R&R was not automatic, fail the roll and the character was gone forever. There was also a limited to the number of times a character could get Raised. In my 1e campaign which is still running, characters really do their best to avoid getting killed. The fact that R&R isn't automatic means they really don't want to take the chance.

It is nice to have R&R when a player wants a well loved character back. I don't think there is anything worng, with have a good chance of getting the character you like back. Some of the characters we have, have been played for years. My newest characters, were rolled up over three years ago. We play about every two to three weeks.

Action points are little more than a "cheat" IMO but each to their own.
So, instead of losing a character to a bad Search check, you lose the character to a bad Resurrection Survival roll. How is that an improvement?
 

I have run no-raise campaigns for over 20 years.

My current campaign is, by definition, a RAW campaign with no house rules. If it's in the rules - we use it.

So we have raise dead.

Is it annoying? In ways, yes; in others, no.

I can certainly see the OP's point of view. If you don't want raising of the dead - then don't permit it. Period. It's the easiest rule to institute by DM fiat. Say it - and it is so.
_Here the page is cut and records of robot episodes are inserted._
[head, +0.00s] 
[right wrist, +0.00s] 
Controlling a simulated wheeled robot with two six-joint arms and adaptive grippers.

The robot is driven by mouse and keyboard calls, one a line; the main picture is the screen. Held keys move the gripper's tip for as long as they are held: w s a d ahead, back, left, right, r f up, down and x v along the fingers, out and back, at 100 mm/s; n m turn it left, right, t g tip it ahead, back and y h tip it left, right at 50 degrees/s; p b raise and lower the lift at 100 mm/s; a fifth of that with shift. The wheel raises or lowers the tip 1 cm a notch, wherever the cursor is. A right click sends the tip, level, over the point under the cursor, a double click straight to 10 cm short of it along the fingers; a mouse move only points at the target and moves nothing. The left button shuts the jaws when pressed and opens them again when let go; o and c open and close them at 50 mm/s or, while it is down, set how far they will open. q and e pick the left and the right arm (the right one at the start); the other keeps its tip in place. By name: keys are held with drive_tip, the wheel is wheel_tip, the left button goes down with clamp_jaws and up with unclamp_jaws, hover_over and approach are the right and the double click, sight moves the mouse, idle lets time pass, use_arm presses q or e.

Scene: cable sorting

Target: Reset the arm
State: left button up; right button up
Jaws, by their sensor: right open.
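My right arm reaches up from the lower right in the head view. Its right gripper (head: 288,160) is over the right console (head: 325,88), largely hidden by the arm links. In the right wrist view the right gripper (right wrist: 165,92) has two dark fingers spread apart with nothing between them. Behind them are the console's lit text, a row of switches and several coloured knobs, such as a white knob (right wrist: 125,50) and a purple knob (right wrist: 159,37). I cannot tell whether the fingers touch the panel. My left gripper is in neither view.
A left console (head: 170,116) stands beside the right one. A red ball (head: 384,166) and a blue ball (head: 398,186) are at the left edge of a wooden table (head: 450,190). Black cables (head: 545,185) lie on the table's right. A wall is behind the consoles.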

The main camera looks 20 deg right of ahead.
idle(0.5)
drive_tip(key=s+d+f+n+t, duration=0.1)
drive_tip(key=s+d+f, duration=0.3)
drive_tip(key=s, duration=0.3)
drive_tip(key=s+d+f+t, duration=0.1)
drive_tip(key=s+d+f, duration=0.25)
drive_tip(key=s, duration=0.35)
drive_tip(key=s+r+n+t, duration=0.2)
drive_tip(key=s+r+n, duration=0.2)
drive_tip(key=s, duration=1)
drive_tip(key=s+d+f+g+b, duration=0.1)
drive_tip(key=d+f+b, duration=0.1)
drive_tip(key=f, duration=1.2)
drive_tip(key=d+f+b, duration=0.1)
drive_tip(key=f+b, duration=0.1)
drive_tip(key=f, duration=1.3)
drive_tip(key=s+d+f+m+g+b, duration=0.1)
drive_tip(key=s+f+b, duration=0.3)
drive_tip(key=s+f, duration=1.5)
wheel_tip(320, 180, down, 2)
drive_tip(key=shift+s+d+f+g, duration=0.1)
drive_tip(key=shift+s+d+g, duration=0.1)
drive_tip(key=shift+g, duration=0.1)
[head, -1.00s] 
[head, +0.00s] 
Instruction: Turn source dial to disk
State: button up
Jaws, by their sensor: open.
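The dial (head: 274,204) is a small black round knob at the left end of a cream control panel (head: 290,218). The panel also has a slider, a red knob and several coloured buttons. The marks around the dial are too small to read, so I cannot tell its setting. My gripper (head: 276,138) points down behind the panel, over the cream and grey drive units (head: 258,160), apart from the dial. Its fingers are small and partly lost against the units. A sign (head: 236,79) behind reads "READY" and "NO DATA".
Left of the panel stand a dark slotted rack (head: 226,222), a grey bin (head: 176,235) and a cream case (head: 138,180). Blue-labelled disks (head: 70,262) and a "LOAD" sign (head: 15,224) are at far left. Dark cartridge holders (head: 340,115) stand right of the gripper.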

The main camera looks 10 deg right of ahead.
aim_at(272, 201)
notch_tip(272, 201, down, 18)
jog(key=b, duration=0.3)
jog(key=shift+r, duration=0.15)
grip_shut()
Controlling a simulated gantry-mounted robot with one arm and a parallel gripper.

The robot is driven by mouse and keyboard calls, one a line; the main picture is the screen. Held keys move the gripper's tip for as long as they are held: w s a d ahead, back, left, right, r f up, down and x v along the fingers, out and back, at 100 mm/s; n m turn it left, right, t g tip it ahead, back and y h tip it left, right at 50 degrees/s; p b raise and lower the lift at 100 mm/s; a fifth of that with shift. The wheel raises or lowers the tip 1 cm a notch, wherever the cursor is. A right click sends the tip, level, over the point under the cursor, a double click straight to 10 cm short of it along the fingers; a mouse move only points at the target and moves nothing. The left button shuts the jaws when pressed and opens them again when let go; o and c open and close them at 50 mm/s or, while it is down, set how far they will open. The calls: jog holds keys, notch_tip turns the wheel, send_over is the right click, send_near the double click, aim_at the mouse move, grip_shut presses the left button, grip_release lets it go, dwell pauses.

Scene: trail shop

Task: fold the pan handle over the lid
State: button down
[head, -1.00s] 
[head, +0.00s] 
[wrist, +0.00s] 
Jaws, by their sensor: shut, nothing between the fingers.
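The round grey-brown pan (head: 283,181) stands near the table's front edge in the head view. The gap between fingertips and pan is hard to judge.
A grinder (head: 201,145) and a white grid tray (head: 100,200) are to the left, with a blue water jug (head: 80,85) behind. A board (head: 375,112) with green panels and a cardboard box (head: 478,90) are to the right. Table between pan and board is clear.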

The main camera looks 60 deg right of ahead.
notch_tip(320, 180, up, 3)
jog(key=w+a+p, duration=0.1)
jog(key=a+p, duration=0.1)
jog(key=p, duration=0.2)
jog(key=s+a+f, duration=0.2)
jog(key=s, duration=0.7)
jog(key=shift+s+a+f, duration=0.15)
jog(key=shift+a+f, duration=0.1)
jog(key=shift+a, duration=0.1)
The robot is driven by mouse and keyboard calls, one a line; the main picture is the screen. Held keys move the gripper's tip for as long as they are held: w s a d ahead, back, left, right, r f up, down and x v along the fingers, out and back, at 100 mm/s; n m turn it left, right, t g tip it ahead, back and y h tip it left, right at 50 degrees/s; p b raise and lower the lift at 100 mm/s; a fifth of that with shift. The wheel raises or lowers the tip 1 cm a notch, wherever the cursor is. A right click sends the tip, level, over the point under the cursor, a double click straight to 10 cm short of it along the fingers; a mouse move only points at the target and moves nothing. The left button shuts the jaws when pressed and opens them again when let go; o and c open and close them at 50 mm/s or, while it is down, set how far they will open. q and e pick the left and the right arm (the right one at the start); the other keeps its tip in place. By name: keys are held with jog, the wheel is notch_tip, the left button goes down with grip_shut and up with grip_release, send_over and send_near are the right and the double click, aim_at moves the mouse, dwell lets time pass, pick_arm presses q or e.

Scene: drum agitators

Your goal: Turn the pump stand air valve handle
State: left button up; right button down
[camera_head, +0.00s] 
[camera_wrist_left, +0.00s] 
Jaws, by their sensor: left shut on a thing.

What others may do is up to them. If the OP is saying as a default assumption, that raise dead ought to removed...whatever. It's a judgment call and the OP's is as valid as everybody else's.

Whether it's a default rule on or off - the OP wants it off. He is entitled to that view. More than that? I don't know how it is a useful discussion.
 

I don't think the OP was trying to force people to agree with him (which is a pretty silly idea when you think about it). He's proposing that Raises aren't needed and even break versimilitude. Personally, I agree even though I allow it in my campaign (under Arcana Evolved rules). If you don't like the idea, fine. No one is telepathically forcing the community to comply with the OP. So what, you wanna keep raises? Good, go for it. Wanna get rid of it? Hey, have a blast. I've done it both ways in 3.5. With a little tweaking (less than you think) it works just fine to take it out. Nobody ran away crying or screaming. Nobody became super cowards. Rocks did not fall and kill everyone. But do what works for you. And even if you want to discuss why you think one way is better, that's cool too, but there's no reason to give birth over it. As long as your group is fine with it, than great, have fun.